Remove Duplicates from Sorted Array - LeetCode 26 Solution in python

Remove Duplicates from Sorted Array easy

Problem Statement

Given a sorted array nums, remove the duplicates in-place such that each element appears only once and returns the new length.

Do not allocate extra space for another array. You must do this by modifying the input array in-place with O(1) extra memory.

Example 1:

Input: nums = [1,1,2] Output: 2, nums = [1,2] Explanation: Your function should return length = 2, with the first two elements of nums being 1 and 2 respectively. It doesn't matter what you leave beyond the returned length.

Example 2:

Input: nums = [0,0,1,1,1,2,2,3,3,4] Output: 5, nums = [0,1,2,3,4] Explanation: Your function should return length = 5, with the first five elements of nums being modified to 0, 1, 2, 3, and 4 respectively.
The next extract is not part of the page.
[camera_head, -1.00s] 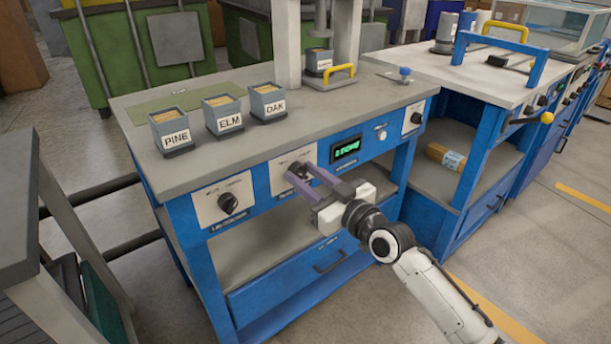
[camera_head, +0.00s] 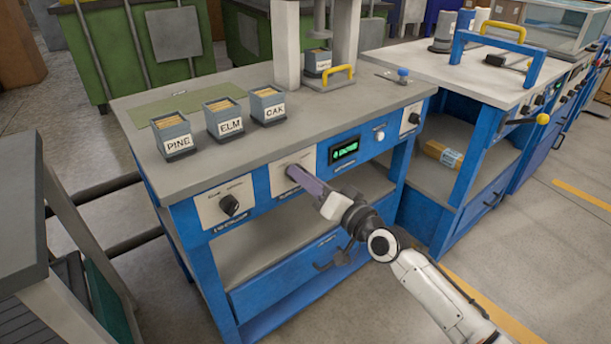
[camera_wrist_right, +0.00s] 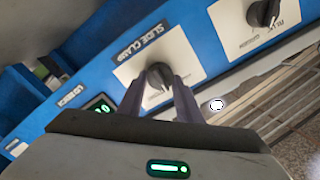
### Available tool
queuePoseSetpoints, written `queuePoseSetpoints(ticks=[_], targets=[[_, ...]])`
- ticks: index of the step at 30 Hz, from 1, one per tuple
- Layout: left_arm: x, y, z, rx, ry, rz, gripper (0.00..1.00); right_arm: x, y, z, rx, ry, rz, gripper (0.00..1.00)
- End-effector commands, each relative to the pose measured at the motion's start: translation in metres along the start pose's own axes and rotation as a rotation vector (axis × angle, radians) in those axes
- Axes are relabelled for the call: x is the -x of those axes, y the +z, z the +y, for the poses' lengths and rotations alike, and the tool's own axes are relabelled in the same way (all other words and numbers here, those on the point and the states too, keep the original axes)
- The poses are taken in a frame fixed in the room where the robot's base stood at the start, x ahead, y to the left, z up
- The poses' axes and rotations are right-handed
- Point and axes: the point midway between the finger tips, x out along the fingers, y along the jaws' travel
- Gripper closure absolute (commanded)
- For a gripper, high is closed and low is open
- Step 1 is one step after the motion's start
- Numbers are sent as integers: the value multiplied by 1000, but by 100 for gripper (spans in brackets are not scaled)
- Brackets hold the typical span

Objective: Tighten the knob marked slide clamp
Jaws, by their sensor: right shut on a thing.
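The slide clamp knob (camera_wrist_right: 160,76) is a dark round knob on a white plate, under a label reading SLIDE CLAMP in the right wrist view. My right gripper (camera_wrist_right: 158,88) is shut on this knob, with one purple finger on each side of it. In the head view my right gripper (camera_head: 294,172) reaches the white plate (camera_head: 277,182) on the blue bench front, and its fingers hide the knob. My left gripper is not in view.
Another dark knob (camera_head: 229,204) sits on a plate to the left. A green-lit display (camera_head: 344,151) is to the right of my gripper. Bins marked PINE (camera_head: 174,135), ELM (camera_head: 224,118) and OAK (camera_head: 267,105) stand on the bench top. A drawer (camera_head: 290,283) is below.

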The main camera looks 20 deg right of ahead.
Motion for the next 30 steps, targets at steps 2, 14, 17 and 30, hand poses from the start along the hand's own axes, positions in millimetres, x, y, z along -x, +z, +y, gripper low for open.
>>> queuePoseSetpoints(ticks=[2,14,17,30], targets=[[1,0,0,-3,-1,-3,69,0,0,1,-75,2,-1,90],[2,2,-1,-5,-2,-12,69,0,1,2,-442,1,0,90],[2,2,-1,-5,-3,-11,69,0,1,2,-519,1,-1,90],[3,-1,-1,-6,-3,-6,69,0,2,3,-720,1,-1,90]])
It doesn't matter what values are set beyond the returned length.

Steps

Initialize a pointer: We'll use a pointer k to keep track of the index where the next unique element should be placed. Initialize k to 1 (because the first element is always unique).
Iterate through the array: Starting from the second element (index 1), compare each element with the element at index k-1.
Check for duplicates: If the current element is different from the element at k-1, it's a unique element.
Update the array and pointer: Copy the current element to the index k and increment k.
Return the length: After iterating through the entire array, k will represent the new length of the array containing only unique elements.

Explanation

The algorithm leverages the fact that the input array is sorted. This allows us to efficiently identify duplicates by simply comparing each element to its predecessor. We overwrite duplicate elements with unique elements, effectively shrinking the array in-place. The k pointer acts as a "write head," always pointing to the next available slot for a unique element.

Code

def removeDuplicates(nums):
    """
    Removes duplicates from a sorted array in-place.

    Args:
        nums: A sorted list of integers.

    Returns:
        The new length of the array after removing duplicates.
    """
    if not nums:  # Handle empty array case
        return 0

    k = 1  # Pointer to the next unique element's position
    for i in range(1, len(nums)):
        if nums[i] != nums[k - 1]:
            nums[k] = nums[i]
            k += 1
    return k

Complexity

Time Complexity: O(n), where n is the length of the input array. We iterate through the array once.
Space Complexity: O(1). We use only a constant amount of extra space. The modification happens in-place.